Exercise details>
Determine the count of lines holding the string "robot". Return only the number.

_ _ _ _ _

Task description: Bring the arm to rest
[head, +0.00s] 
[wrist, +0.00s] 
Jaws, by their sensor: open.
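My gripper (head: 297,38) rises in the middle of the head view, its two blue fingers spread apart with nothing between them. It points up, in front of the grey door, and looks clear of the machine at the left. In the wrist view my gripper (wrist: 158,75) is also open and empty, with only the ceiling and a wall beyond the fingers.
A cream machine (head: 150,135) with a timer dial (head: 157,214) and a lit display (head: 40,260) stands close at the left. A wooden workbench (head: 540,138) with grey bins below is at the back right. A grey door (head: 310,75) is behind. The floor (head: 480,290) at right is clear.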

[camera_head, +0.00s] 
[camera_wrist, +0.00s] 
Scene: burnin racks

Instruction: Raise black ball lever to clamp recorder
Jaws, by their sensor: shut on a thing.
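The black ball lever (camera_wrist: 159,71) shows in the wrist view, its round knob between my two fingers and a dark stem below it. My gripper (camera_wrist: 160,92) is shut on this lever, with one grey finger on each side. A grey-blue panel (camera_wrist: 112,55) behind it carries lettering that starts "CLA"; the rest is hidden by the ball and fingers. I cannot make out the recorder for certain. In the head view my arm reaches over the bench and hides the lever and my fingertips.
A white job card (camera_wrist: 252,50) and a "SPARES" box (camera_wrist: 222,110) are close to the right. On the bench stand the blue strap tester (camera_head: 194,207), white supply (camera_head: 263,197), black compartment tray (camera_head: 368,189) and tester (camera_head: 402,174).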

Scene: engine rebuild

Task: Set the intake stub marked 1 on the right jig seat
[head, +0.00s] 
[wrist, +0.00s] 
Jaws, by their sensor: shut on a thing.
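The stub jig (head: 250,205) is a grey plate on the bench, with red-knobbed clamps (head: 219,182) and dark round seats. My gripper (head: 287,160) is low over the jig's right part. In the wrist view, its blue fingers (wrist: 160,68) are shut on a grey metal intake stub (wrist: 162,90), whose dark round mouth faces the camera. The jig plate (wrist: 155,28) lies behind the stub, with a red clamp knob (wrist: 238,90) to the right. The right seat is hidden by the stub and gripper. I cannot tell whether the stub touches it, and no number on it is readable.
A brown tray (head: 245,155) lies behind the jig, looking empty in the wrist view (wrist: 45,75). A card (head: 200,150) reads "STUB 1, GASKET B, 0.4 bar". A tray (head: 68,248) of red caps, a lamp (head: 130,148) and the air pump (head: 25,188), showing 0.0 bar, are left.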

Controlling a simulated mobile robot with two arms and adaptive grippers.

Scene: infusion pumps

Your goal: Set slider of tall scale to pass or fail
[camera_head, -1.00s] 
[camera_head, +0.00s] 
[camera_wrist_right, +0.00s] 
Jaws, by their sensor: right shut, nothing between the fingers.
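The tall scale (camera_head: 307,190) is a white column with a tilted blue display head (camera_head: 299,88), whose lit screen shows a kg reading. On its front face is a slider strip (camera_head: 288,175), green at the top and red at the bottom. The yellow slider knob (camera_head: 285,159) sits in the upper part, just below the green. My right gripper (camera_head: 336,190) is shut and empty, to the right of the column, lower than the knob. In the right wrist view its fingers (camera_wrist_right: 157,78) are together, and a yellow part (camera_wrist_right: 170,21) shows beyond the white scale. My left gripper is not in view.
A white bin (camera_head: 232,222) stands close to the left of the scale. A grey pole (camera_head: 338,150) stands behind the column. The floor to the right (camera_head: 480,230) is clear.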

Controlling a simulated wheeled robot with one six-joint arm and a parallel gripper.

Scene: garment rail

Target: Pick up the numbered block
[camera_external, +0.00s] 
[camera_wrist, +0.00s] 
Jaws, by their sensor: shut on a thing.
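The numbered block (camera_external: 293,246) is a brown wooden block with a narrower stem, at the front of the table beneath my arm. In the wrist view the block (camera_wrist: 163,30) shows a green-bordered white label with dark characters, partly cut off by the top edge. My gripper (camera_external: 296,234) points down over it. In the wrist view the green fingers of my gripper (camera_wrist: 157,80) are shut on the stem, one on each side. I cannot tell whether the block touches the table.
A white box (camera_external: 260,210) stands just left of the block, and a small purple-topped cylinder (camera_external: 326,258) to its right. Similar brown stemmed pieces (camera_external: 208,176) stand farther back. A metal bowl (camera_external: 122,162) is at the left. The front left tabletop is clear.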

_ _ _ _ _

Answer to the problem>
2